-- Begin --

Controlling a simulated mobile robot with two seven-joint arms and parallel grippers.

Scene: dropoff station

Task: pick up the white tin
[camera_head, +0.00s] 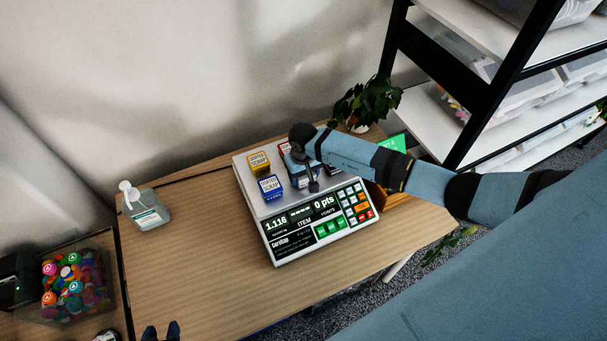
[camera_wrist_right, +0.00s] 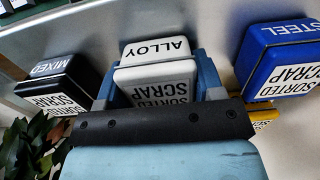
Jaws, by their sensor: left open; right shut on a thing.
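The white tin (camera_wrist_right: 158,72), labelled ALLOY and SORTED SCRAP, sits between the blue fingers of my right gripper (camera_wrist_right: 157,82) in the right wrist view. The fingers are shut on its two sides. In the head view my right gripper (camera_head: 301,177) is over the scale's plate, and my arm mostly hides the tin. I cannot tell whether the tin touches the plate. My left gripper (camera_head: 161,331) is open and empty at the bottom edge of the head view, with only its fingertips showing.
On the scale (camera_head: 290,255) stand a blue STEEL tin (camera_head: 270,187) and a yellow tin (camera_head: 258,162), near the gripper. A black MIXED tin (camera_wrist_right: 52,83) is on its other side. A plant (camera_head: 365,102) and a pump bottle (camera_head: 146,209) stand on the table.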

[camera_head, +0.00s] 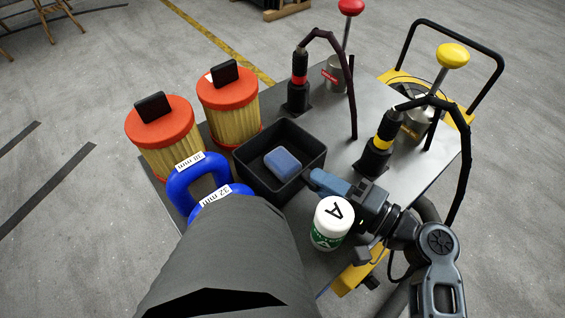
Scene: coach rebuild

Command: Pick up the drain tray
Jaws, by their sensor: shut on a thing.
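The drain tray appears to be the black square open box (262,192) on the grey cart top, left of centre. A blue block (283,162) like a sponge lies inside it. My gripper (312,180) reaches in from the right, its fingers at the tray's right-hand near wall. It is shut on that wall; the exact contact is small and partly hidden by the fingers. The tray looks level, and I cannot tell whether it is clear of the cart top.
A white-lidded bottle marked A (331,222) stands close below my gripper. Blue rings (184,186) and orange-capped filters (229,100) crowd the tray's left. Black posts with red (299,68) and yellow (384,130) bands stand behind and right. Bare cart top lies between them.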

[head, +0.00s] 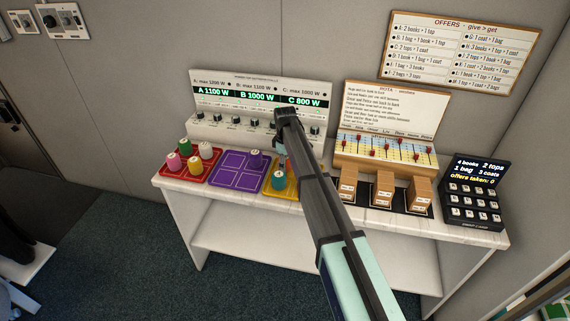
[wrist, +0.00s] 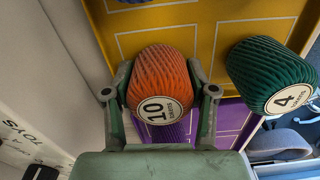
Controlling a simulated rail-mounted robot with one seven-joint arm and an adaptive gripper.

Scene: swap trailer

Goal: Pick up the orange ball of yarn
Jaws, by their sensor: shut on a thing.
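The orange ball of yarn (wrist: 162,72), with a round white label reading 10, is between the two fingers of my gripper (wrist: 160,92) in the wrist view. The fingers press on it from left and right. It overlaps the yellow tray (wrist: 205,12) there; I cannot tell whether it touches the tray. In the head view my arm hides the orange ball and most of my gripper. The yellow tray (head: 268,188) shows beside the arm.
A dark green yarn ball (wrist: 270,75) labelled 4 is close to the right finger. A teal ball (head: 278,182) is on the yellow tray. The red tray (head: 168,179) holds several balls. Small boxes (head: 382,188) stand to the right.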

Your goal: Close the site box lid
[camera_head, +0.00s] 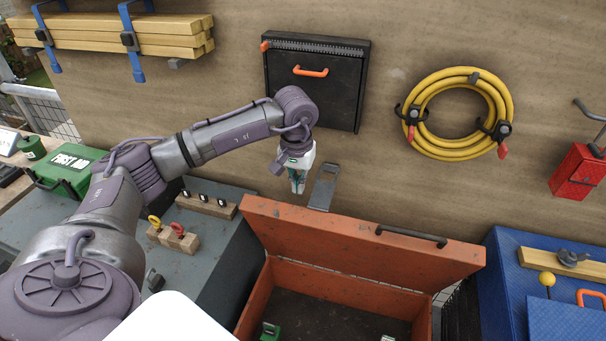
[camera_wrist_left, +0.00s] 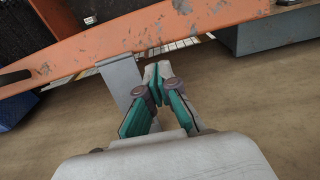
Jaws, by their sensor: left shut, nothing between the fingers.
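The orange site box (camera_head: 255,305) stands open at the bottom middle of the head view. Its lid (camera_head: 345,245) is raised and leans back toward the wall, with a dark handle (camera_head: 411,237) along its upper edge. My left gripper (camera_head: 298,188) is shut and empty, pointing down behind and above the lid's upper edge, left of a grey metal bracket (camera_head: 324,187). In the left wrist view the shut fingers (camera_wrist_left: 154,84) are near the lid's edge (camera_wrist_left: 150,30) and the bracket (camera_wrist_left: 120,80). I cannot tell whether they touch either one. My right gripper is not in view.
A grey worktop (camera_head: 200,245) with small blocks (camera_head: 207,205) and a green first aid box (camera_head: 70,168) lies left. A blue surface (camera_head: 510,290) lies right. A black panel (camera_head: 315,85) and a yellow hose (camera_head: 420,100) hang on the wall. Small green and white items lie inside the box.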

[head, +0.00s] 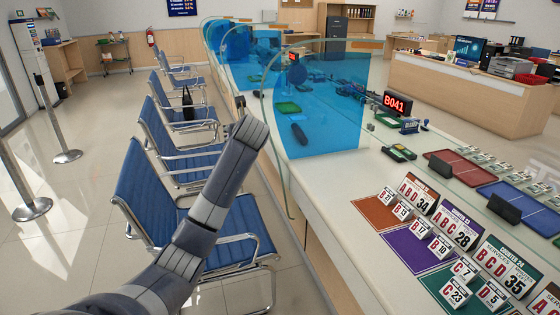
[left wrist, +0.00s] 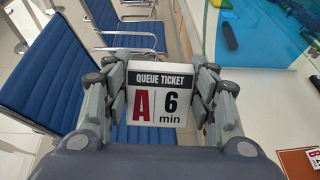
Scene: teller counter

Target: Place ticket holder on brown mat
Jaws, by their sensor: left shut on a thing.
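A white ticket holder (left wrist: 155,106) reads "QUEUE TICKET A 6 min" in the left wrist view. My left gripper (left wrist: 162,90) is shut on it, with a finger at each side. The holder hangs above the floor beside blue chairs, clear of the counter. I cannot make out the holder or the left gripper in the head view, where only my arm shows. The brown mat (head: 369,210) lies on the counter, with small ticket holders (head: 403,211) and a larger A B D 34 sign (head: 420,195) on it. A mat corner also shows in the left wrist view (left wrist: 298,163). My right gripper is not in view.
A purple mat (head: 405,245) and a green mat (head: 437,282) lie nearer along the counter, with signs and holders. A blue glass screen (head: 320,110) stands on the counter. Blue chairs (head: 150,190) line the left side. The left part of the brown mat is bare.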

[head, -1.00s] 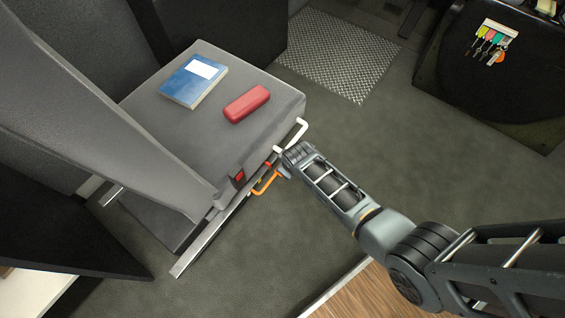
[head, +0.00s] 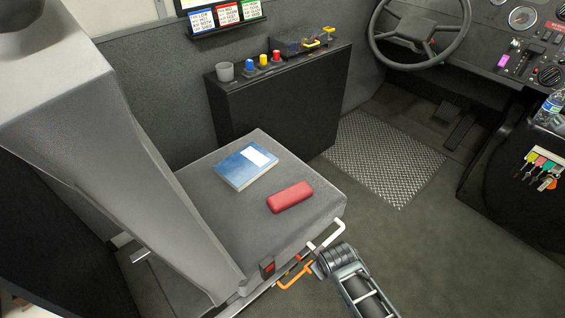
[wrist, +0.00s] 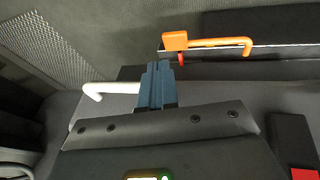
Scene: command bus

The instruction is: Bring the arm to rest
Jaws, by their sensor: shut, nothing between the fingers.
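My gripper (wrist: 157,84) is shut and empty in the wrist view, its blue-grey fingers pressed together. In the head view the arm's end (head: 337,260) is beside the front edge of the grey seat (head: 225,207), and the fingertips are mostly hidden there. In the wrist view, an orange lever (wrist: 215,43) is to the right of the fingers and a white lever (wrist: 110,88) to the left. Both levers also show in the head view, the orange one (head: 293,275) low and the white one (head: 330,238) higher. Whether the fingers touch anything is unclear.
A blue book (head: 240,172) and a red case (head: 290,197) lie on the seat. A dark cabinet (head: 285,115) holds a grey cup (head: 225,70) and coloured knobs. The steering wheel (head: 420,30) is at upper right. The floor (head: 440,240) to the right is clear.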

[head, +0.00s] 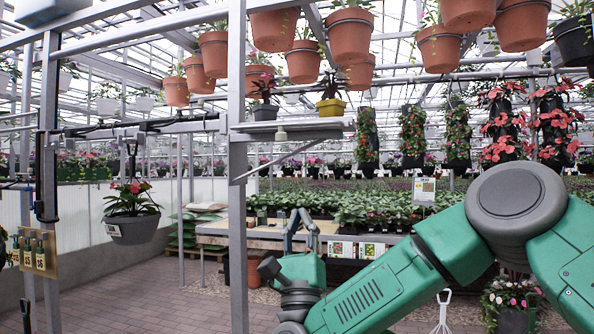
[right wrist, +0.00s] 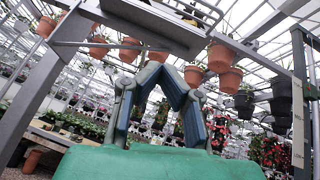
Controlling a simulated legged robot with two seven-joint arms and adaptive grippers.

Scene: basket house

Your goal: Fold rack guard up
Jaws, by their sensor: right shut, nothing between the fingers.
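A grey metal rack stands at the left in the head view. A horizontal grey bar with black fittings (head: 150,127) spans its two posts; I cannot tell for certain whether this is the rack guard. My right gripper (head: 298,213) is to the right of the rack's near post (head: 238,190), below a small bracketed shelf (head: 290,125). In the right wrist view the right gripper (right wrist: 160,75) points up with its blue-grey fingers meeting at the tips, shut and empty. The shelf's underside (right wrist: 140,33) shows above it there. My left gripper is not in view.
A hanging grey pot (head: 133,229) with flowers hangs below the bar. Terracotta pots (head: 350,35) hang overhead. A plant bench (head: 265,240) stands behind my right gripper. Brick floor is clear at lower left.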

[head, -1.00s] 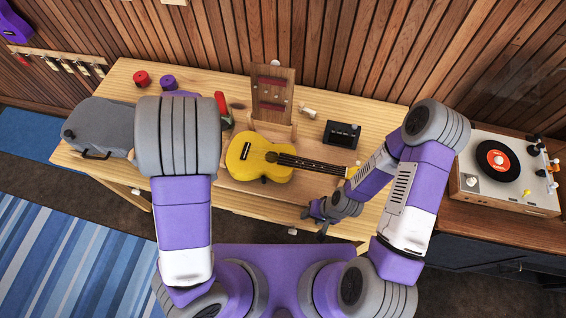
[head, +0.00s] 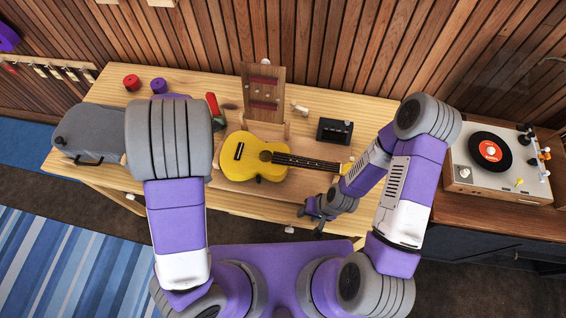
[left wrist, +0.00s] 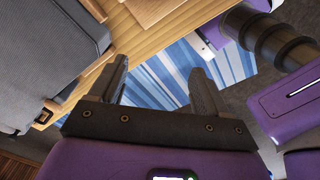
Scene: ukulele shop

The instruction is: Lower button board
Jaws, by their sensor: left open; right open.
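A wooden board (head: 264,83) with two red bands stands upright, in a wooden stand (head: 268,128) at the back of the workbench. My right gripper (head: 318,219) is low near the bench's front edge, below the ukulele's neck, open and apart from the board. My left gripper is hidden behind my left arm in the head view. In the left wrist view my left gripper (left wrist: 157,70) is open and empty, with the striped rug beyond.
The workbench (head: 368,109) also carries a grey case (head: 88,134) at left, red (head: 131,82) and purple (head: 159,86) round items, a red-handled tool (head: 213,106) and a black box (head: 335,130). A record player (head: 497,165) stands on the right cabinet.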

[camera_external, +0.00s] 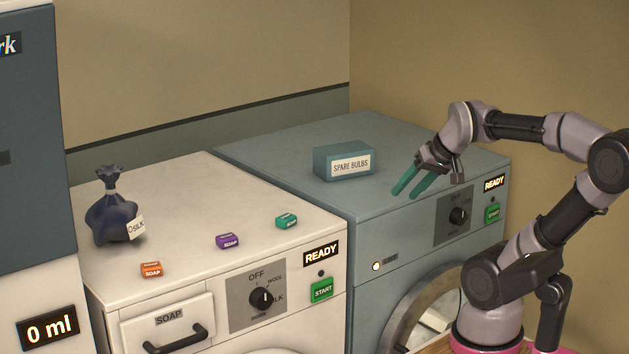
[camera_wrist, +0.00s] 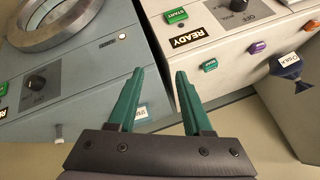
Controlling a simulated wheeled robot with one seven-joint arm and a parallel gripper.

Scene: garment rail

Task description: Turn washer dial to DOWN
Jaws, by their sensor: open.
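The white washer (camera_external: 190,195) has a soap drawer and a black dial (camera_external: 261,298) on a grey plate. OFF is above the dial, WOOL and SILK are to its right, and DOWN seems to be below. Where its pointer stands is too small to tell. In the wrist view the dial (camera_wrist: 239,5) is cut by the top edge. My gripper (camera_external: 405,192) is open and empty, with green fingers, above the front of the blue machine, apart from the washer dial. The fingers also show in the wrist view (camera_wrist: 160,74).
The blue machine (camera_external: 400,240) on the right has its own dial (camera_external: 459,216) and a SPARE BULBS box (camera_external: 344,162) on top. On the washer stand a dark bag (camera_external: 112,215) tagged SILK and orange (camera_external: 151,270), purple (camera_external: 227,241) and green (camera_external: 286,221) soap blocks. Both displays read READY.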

-- End --

#### THE REQUEST
Retype the listing exactly. Pictures do not belong in the copy.

#### WRITTEN RESPONSE
Controlling a simulated mobile robot with two seven-joint arms and parallel grippers.

Scene: dropoff station

Task: pick up the white tin
[camera_head, +0.00s] 
[camera_wrist_right, +0.00s] 
Jaws, by their sensor: left open; right shut on a thing.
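The white tin (camera_wrist_right: 158,72), labelled ALLOY and SORTED SCRAP, sits between the blue fingers of my right gripper (camera_wrist_right: 157,82) in the right wrist view. The fingers are shut on its two sides. In the head view my right gripper (camera_head: 301,177) is over the scale's plate, and my arm mostly hides the tin. I cannot tell whether the tin touches the plate. My left gripper (camera_head: 161,331) is open and empty at the bottom edge of the head view, with only its fingertips showing.
On the scale (camera_head: 290,255) stand a blue STEEL tin (camera_head: 270,187) and a yellow tin (camera_head: 258,162), near the gripper. A black MIXED tin (camera_wrist_right: 52,83) is on its other side. A plant (camera_head: 365,102) and a pump bottle (camera_head: 146,209) stand on the table.

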[camera_head, +0.00s] 
Scene: coach rebuild

Command: Pick up the drain tray
Jaws, by their sensor: shut on a thing.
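The drain tray appears to be the black square open box (262,192) on the grey cart top, left of centre. A blue block (283,162) like a sponge lies inside it. My gripper (312,180) reaches in from the right, its fingers at the tray's right-hand near wall. It is shut on that wall; the exact contact is small and partly hidden by the fingers. The tray looks level, and I cannot tell whether it is clear of the cart top.
A white-lidded bottle marked A (331,222) stands close below my gripper. Blue rings (184,186) and orange-capped filters (229,100) crowd the tray's left. Black posts with red (299,68) and yellow (384,130) bands stand behind and right. Bare cart top lies between them.

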[head, +0.00s] 
[wrist, +0.00s] 
Controlling a simulated rail-mounted robot with one seven-joint arm and an adaptive gripper.

Scene: swap trailer

Goal: Pick up the orange ball of yarn
Jaws, by their sensor: shut on a thing.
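The orange ball of yarn (wrist: 162,72), with a round white label reading 10, is between the two fingers of my gripper (wrist: 160,92) in the wrist view. The fingers press on it from left and right. It overlaps the yellow tray (wrist: 205,12) there; I cannot tell whether it touches the tray. In the head view my arm hides the orange ball and most of my gripper. The yellow tray (head: 268,188) shows beside the arm.
A dark green yarn ball (wrist: 270,75) labelled 4 is close to the right finger. A teal ball (head: 278,182) is on the yellow tray. The red tray (head: 168,179) holds several balls. Small boxes (head: 382,188) stand to the right.

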Your goal: Close the site box lid
[camera_head, +0.00s] 
[camera_wrist_left, +0.00s] 
Jaws, by their sensor: left shut, nothing between the fingers.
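The orange site box (camera_head: 255,305) stands open at the bottom middle of the head view. Its lid (camera_head: 345,245) is raised and leans back toward the wall, with a dark handle (camera_head: 411,237) along its upper edge. My left gripper (camera_head: 298,188) is shut and empty, pointing down behind and above the lid's upper edge, left of a grey metal bracket (camera_head: 324,187). In the left wrist view the shut fingers (camera_wrist_left: 154,84) are near the lid's edge (camera_wrist_left: 150,30) and the bracket (camera_wrist_left: 120,80). I cannot tell whether they touch either one. My right gripper is not in view.
A grey worktop (camera_head: 200,245) with small blocks (camera_head: 207,205) and a green first aid box (camera_head: 70,168) lies left. A blue surface (camera_head: 510,290) lies right. A black panel (camera_head: 315,85) and a yellow hose (camera_head: 420,100) hang on the wall. Small green and white items lie inside the box.

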[head, +0.00s] 
[left wrist, +0.00s] 
Scene: teller counter

Target: Place ticket holder on brown mat
Jaws, by their sensor: left shut on a thing.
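A white ticket holder (left wrist: 155,106) reads "QUEUE TICKET A 6 min" in the left wrist view. My left gripper (left wrist: 162,90) is shut on it, with a finger at each side. The holder hangs above the floor beside blue chairs, clear of the counter. I cannot make out the holder or the left gripper in the head view, where only my arm shows. The brown mat (head: 369,210) lies on the counter, with small ticket holders (head: 403,211) and a larger A B D 34 sign (head: 420,195) on it. A mat corner also shows in the left wrist view (left wrist: 298,163). My right gripper is not in view.
A purple mat (head: 405,245) and a green mat (head: 437,282) lie nearer along the counter, with signs and holders. A blue glass screen (head: 320,110) stands on the counter. Blue chairs (head: 150,190) line the left side. The left part of the brown mat is bare.

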[head, -1.00s] 
[head, +0.00s] 
[wrist, +0.00s] 
Scene: command bus

The instruction is: Bring the arm to rest
Jaws, by their sensor: shut, nothing between the fingers.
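My gripper (wrist: 157,84) is shut and empty in the wrist view, its blue-grey fingers pressed together. In the head view the arm's end (head: 337,260) is beside the front edge of the grey seat (head: 225,207), and the fingertips are mostly hidden there. In the wrist view, an orange lever (wrist: 215,43) is to the right of the fingers and a white lever (wrist: 110,88) to the left. Both levers also show in the head view, the orange one (head: 293,275) low and the white one (head: 330,238) higher. Whether the fingers touch anything is unclear.
A blue book (head: 240,172) and a red case (head: 290,197) lie on the seat. A dark cabinet (head: 285,115) holds a grey cup (head: 225,70) and coloured knobs. The steering wheel (head: 420,30) is at upper right. The floor (head: 440,240) to the right is clear.

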[head, +0.00s] 
[right wrist, +0.00s] 
Controlling a simulated legged robot with two seven-joint arms and adaptive grippers.

Scene: basket house

Your goal: Fold rack guard up
Jaws, by their sensor: right shut, nothing between the fingers.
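A grey metal rack stands at the left in the head view. A horizontal grey bar with black fittings (head: 150,127) spans its two posts; I cannot tell for certain whether this is the rack guard. My right gripper (head: 298,213) is to the right of the rack's near post (head: 238,190), below a small bracketed shelf (head: 290,125). In the right wrist view the right gripper (right wrist: 160,75) points up with its blue-grey fingers meeting at the tips, shut and empty. The shelf's underside (right wrist: 140,33) shows above it there. My left gripper is not in view.
A hanging grey pot (head: 133,229) with flowers hangs below the bar. Terracotta pots (head: 350,35) hang overhead. A plant bench (head: 265,240) stands behind my right gripper. Brick floor is clear at lower left.

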[head, -1.00s] 
[head, +0.00s] 
[left wrist, +0.00s] 
Scene: ukulele shop

The instruction is: Lower button board
Jaws, by their sensor: left open; right open.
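A wooden board (head: 264,83) with two red bands stands upright, in a wooden stand (head: 268,128) at the back of the workbench. My right gripper (head: 318,219) is low near the bench's front edge, below the ukulele's neck, open and apart from the board. My left gripper is hidden behind my left arm in the head view. In the left wrist view my left gripper (left wrist: 157,70) is open and empty, with the striped rug beyond.
The workbench (head: 368,109) also carries a grey case (head: 88,134) at left, red (head: 131,82) and purple (head: 159,86) round items, a red-handled tool (head: 213,106) and a black box (head: 335,130). A record player (head: 497,165) stands on the right cabinet.

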[camera_external, +0.00s] 
[camera_wrist, +0.00s] 
Controlling a simulated wheeled robot with one seven-joint arm and a parallel gripper.

Scene: garment rail

Task description: Turn washer dial to DOWN
Jaws, by their sensor: open.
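The white washer (camera_external: 190,195) has a soap drawer and a black dial (camera_external: 261,298) on a grey plate. OFF is above the dial, WOOL and SILK are to its right, and DOWN seems to be below. Where its pointer stands is too small to tell. In the wrist view the dial (camera_wrist: 239,5) is cut by the top edge. My gripper (camera_external: 405,192) is open and empty, with green fingers, above the front of the blue machine, apart from the washer dial. The fingers also show in the wrist view (camera_wrist: 160,74).
The blue machine (camera_external: 400,240) on the right has its own dial (camera_external: 459,216) and a SPARE BULBS box (camera_external: 344,162) on top. On the washer stand a dark bag (camera_external: 112,215) tagged SILK and orange (camera_external: 151,270), purple (camera_external: 227,241) and green (camera_external: 286,221) soap blocks. Both displays read READY.

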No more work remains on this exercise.